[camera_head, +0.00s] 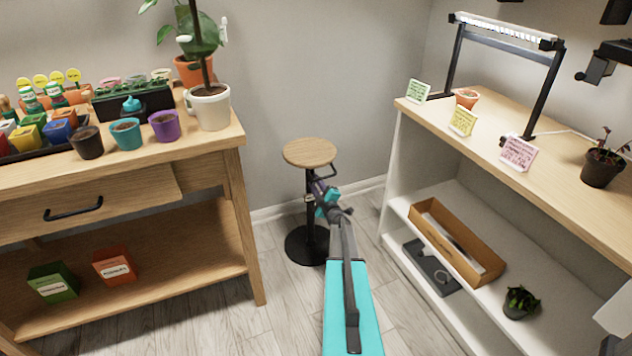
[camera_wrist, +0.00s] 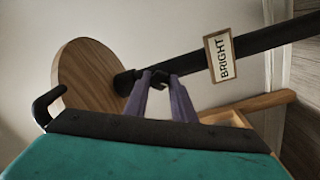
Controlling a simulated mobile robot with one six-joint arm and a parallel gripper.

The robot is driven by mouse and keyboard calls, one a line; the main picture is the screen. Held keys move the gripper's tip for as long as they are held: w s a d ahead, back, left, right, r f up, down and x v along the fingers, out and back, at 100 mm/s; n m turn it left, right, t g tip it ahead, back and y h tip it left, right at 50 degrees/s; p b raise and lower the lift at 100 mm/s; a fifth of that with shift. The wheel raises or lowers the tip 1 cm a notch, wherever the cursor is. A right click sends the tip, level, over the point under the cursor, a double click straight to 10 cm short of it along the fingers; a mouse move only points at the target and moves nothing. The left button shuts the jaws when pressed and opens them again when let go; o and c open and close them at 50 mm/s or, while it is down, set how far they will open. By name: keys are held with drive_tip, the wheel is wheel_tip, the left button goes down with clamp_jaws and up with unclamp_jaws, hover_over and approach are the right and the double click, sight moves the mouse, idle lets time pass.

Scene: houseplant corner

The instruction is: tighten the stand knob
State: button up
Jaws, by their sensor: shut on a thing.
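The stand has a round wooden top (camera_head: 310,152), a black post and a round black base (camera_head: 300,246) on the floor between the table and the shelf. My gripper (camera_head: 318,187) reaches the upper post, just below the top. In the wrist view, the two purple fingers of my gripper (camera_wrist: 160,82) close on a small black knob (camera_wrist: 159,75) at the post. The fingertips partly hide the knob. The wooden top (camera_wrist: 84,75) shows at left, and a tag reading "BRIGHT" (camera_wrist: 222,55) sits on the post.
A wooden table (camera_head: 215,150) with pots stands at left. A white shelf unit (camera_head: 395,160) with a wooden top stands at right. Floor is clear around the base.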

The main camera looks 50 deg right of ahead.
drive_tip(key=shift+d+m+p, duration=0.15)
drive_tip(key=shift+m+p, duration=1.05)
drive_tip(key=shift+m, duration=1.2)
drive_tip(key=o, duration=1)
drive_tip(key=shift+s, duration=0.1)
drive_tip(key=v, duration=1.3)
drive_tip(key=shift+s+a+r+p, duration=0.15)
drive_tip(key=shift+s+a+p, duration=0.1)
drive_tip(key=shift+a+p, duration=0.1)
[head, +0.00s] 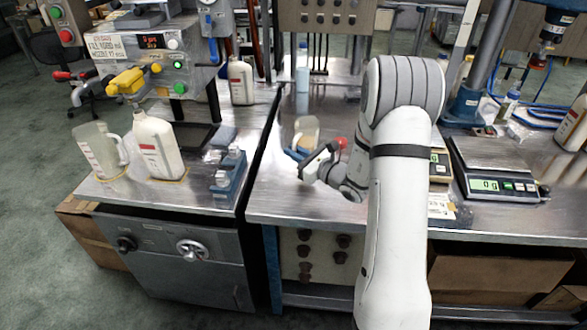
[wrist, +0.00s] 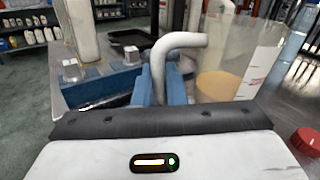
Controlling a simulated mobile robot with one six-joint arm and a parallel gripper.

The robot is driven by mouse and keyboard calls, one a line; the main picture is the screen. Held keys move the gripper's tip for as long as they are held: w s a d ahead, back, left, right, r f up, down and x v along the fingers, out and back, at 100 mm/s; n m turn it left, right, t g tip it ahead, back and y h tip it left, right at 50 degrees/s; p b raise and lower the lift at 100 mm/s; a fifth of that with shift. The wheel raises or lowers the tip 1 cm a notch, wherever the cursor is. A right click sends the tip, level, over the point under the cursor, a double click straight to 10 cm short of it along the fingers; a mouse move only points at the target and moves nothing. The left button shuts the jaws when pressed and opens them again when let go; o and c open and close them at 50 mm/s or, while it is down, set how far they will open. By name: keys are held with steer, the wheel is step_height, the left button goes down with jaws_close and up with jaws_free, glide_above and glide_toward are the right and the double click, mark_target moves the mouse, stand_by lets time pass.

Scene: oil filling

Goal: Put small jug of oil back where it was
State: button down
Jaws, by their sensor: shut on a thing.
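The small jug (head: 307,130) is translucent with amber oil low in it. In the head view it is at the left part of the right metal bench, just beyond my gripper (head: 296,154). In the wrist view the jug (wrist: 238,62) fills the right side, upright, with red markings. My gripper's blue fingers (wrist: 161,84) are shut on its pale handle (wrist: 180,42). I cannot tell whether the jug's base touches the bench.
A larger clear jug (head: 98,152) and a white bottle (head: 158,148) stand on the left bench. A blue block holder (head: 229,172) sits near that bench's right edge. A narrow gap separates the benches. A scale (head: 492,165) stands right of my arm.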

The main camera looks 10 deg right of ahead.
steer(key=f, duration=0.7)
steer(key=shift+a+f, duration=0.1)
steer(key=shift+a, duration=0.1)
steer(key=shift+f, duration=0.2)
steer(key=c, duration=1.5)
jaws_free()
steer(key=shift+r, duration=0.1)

• • • •

Exercise instructions:
Copy each line from the records above that includes the string "Scene".

Full response:
Scene: houseplant corner
Scene: oil filling

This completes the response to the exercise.